Requirement.
Find how many lines in the data below mention "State". Give the number only.
####################
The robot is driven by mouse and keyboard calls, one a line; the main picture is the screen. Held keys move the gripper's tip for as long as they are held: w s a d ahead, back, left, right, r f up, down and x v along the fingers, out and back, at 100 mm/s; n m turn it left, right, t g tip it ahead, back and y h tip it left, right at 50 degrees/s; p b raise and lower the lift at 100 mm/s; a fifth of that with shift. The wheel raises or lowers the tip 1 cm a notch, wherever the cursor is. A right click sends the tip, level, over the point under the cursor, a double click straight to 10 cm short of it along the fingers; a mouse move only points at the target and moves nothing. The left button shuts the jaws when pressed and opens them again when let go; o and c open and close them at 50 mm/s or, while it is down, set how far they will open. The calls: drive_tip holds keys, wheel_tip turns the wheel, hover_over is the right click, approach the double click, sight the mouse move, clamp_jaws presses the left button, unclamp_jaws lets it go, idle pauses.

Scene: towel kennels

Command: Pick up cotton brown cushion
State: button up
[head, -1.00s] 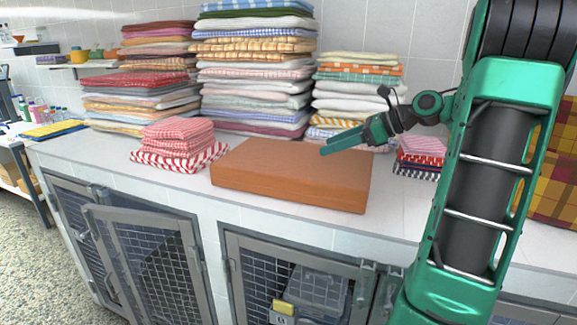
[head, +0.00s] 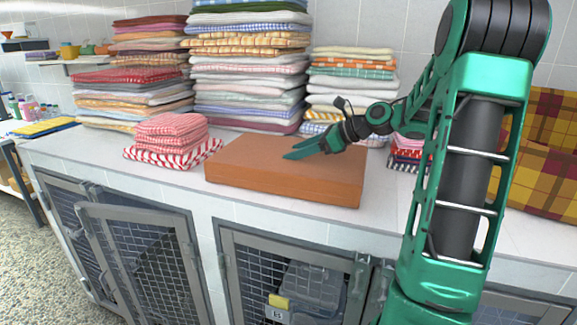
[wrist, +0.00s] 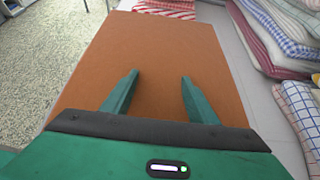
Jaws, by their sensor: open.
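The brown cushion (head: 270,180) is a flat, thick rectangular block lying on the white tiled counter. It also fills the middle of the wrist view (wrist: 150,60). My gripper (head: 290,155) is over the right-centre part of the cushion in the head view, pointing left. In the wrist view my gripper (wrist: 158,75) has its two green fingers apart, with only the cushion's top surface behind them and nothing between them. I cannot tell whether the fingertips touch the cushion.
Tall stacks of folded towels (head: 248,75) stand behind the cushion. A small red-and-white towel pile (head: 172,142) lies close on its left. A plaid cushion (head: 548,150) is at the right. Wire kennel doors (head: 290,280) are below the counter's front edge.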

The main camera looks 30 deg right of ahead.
####################
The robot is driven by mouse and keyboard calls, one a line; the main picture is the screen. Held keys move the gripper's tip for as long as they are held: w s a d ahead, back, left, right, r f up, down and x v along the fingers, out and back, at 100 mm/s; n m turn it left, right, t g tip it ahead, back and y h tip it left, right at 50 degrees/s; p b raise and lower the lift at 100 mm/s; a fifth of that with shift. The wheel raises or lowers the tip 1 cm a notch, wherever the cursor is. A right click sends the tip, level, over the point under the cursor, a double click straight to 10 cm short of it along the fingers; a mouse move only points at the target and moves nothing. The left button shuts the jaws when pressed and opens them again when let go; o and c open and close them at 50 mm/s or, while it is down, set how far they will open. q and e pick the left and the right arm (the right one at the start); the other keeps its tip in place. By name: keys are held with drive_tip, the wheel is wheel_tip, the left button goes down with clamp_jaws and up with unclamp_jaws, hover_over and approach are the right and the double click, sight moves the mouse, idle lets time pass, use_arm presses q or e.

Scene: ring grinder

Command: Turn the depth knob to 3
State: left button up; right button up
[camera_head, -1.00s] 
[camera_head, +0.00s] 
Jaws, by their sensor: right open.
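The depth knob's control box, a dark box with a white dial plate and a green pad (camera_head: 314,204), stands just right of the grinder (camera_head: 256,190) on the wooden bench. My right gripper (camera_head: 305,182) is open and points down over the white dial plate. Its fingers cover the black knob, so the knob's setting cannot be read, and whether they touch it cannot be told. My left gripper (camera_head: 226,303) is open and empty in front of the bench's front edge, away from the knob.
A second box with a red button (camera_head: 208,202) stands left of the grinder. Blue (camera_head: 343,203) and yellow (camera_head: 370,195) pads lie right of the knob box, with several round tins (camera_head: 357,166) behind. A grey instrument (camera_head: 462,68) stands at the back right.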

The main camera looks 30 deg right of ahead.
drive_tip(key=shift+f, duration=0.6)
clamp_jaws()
####################
Exercise solution.
2